__Goal__: From the first line of the data through the line containing "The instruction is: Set", return each line exactly.

__Raw data__:
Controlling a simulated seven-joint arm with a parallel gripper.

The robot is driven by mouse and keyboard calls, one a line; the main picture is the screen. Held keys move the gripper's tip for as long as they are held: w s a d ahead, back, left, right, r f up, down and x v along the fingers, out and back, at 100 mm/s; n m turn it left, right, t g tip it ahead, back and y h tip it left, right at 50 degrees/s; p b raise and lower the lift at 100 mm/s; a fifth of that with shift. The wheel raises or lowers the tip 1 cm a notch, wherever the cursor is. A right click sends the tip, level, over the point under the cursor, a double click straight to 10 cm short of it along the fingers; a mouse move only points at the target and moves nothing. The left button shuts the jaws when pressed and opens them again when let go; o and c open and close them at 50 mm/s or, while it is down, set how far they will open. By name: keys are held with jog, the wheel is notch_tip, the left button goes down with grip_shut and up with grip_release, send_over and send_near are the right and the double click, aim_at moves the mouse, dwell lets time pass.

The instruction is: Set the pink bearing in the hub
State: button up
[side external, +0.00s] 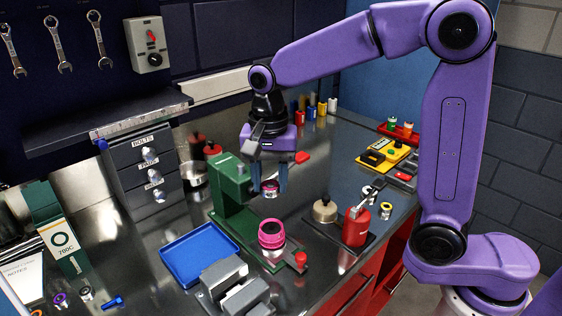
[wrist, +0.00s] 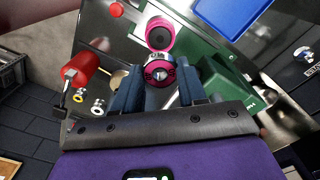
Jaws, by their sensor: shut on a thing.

__Response__:
Controlling a simulated seven-joint arm with a parallel gripper.

The robot is driven by mouse and keyboard calls, one a line; the main picture is the screen. Held keys move the gripper's tip for as long as they are held: w s a d ahead, back, left, right, r f up, down and x v along the fingers, out and back, at 100 mm/s; n m turn it left, right, t g tip it ahead, back and y h tip it left, right at 50 degrees/s; p b raise and lower the lift at 100 mm/s; a fifth of that with shift. The wheel raises or lowers the tip 1 cm a notch, wherever the cursor is. A right click sends the tip, level, over the point under the cursor, a double click straight to 10 cm short of it along the fingers; a mouse move only points at the target and moves nothing. The left button shuts the jaws when pressed and opens them again when let go; o and c open and close them at 50 mm/s or, while it is down, set how far they will open. By name: keys are held with jog, the wheel is notch_tip, the left button goes down with grip_shut and up with grip_release, send_over and send_near are the right and the double click, aim_at moves the mouse, dwell lets time pass.

The instruction is: Set the pink bearing in the hub

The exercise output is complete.